[Data records]
· · · · · · ·

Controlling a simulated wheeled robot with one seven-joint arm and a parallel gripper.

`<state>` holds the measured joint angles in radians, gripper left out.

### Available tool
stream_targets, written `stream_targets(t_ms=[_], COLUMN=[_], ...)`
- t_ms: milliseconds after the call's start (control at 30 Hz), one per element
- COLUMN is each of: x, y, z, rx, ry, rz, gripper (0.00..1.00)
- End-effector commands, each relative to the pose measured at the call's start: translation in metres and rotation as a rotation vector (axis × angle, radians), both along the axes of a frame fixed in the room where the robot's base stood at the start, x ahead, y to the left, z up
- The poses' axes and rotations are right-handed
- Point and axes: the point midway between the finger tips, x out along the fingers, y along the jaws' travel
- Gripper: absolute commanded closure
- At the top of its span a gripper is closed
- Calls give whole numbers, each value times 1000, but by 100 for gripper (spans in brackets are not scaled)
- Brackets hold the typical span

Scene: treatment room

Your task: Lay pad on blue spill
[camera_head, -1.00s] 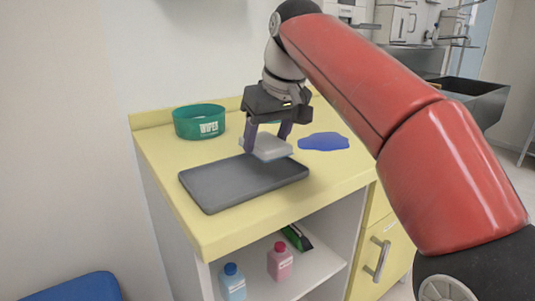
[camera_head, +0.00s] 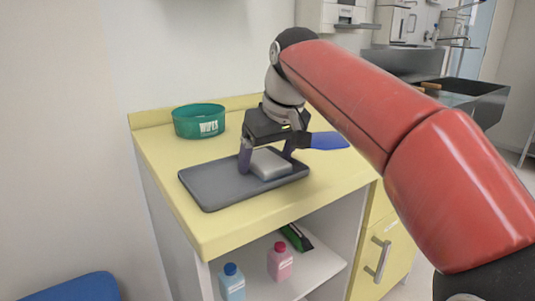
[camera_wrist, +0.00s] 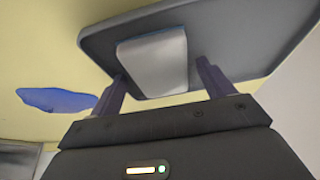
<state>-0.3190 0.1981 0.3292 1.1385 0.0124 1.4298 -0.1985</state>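The pale grey-white pad (camera_head: 270,164) lies flat in the dark grey tray (camera_head: 215,190), toward its back right. It also shows in the wrist view (camera_wrist: 155,62). My gripper (camera_head: 267,163) points down over the tray, with one finger on each side of the pad. In the wrist view my gripper (camera_wrist: 160,72) has its fingers spread, with a clear gap between the right finger and the pad. The blue spill (camera_head: 329,141) is a flat patch on the yellow counter, right of and behind the tray, partly hidden by my arm. It also shows in the wrist view (camera_wrist: 57,100).
A green wipes tub (camera_head: 199,122) stands on the yellow counter (camera_head: 160,160) behind the tray. Bottles in blue (camera_head: 232,283) and pink (camera_head: 280,262) stand on the shelf below. A metal sink (camera_head: 480,100) is at the right. The counter's front strip is clear.

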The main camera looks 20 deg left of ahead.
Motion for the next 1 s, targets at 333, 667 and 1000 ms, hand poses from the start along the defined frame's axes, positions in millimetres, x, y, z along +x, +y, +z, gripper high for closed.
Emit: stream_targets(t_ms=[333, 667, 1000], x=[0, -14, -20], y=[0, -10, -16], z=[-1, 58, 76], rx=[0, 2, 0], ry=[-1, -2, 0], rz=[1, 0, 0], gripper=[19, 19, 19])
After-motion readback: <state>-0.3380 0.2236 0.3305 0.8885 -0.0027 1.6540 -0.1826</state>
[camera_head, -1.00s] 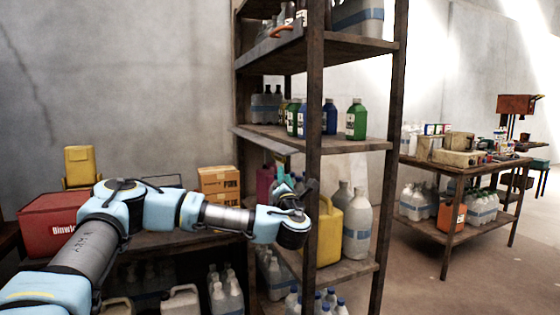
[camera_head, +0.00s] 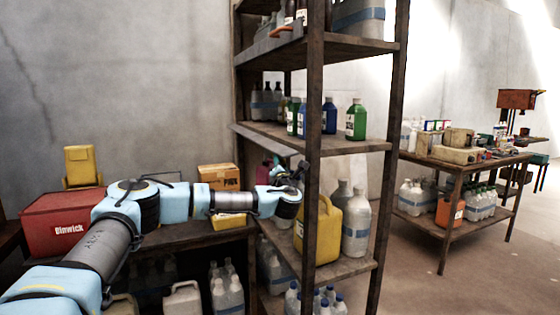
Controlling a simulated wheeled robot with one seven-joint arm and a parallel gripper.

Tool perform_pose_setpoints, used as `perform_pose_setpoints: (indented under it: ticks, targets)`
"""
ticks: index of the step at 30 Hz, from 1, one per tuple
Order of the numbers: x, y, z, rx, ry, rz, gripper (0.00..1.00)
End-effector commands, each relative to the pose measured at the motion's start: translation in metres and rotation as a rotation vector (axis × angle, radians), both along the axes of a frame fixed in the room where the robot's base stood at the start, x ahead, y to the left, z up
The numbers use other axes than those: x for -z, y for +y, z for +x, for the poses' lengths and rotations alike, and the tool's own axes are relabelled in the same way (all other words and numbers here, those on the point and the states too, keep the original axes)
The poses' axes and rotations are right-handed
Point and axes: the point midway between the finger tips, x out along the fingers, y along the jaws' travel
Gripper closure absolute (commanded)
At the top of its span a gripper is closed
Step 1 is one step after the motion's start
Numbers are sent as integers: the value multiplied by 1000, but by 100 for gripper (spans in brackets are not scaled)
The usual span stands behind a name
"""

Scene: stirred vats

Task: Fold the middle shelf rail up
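The middle shelf rail (camera_head: 262,140) is a thin grey strip along the left edge of the middle shelf (camera_head: 350,143). It sticks out roughly flat, slanting towards the near post (camera_head: 314,110). My gripper (camera_head: 287,171) is just below the rail's near end, left of that post. It points up and away from me. It is small, dark and partly hidden by my wrist, so I cannot tell whether its fingers are open or touch the rail.
Green and blue bottles (camera_head: 356,120) stand on the middle shelf. A yellow jug (camera_head: 318,232) and grey bottles (camera_head: 356,225) stand on the shelf below, close to my wrist. A red box (camera_head: 62,222) and a cardboard box (camera_head: 218,177) are at left.

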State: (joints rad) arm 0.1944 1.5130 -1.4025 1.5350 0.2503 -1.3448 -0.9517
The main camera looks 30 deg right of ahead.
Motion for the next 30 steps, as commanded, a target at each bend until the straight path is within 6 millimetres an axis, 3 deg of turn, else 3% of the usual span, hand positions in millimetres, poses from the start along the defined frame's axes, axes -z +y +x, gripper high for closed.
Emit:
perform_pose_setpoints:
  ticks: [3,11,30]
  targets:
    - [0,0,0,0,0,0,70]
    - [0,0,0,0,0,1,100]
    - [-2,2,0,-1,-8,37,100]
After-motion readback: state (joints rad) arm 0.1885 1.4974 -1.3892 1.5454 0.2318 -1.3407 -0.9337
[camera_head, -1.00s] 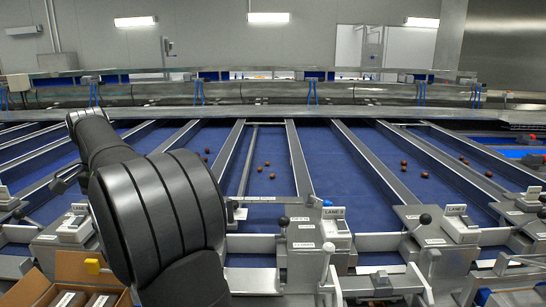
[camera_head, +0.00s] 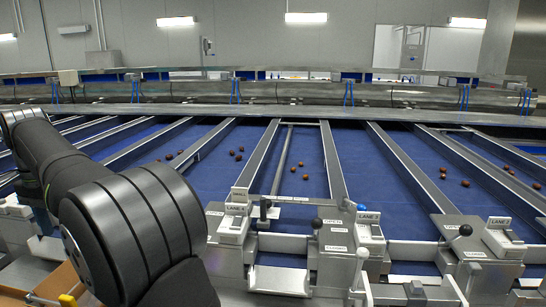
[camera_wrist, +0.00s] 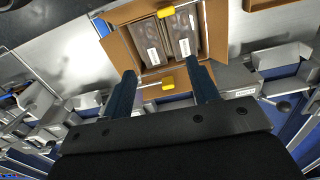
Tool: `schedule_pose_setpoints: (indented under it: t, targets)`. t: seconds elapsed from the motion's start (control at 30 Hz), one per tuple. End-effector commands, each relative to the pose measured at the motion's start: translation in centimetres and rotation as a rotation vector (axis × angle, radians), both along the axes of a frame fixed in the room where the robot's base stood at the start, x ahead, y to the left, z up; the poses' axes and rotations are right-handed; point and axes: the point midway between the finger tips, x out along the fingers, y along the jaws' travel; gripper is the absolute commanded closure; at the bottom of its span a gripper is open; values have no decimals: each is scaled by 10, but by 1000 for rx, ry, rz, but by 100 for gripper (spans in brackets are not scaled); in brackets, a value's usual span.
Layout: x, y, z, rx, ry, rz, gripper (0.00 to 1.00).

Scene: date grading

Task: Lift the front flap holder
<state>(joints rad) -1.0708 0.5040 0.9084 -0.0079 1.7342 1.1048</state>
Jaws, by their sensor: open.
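An open cardboard box (camera_wrist: 120,50) has two yellow clips on its flaps, which look like the flap holders. One yellow clip (camera_wrist: 166,12) is on the upper flap in the wrist view. The other yellow clip (camera_wrist: 168,83) is on the lower flap; I cannot tell which is the front one. My gripper (camera_wrist: 162,70) is open and empty, its dark fingers on either side of the lower clip in the picture, with no contact visible. In the head view one yellow clip (camera_head: 67,300) shows at the lower left edge; my gripper is out of that view.
Dark packs (camera_wrist: 150,38) with white labels fill the box. Steel surface (camera_wrist: 70,60) lies left of it. Lane blocks with levers (camera_head: 368,232) line the front of the blue belts (camera_head: 310,165), which carry scattered dates (camera_head: 305,177).

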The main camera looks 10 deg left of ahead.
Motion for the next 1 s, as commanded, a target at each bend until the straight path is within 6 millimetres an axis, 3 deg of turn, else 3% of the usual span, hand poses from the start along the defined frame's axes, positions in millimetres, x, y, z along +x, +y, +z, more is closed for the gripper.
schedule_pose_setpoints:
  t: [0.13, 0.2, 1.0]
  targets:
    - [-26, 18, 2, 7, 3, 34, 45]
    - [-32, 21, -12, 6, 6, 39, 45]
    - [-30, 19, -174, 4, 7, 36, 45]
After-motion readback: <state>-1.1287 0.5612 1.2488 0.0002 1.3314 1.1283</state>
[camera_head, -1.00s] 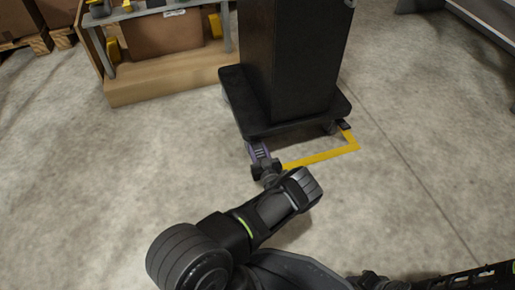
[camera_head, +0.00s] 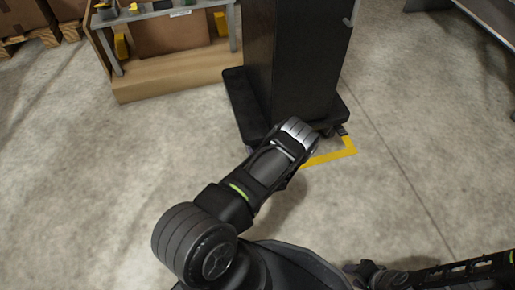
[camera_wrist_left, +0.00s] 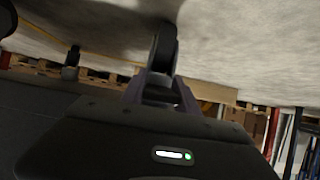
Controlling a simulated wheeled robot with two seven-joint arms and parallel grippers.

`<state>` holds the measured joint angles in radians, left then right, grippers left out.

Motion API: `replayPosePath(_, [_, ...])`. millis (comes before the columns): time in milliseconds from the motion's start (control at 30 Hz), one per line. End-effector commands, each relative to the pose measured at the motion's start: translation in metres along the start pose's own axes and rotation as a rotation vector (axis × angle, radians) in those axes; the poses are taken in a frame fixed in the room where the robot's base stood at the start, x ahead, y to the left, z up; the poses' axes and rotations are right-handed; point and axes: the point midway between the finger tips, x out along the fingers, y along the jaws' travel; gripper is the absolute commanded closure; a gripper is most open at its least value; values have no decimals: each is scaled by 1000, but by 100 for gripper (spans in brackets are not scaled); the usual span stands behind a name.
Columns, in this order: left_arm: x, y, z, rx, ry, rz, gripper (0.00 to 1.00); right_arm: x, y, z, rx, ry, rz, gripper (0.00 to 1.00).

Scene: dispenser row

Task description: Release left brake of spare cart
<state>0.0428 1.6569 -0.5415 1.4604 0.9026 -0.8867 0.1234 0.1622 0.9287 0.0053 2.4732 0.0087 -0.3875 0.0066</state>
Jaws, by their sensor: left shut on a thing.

· · · · · · ·

◆ **GIVEN PROBLEM**
Print the material above verbatim, first line through the line containing "- End-effector commands, each", both included.

◆ **SOLUTION TO THE PROBLEM**
Controlling a simulated wheeled robot with one seven-joint arm and a parallel gripper.

`<state>` holds the measured joint angles in radians, gripper left out.

### Available tool
stream_targets, written `stream_targets(t_ms=[_], COLUMN=[_], ...)`
- t_ms: milliseconds after the call's start (control at 30 Hz), one per element
- COLUMN is each of: x, y, z, rx, ry, rz, gripper (0.00..1.00)
- End-effector commands, each relative to the pose measured at the call's start: translation in metres and rotation as a rotation vector (axis × angle, radians), both along the axes of a frame fixed in the room where the robot's base stood at the start, x ahead, y to the left, z up

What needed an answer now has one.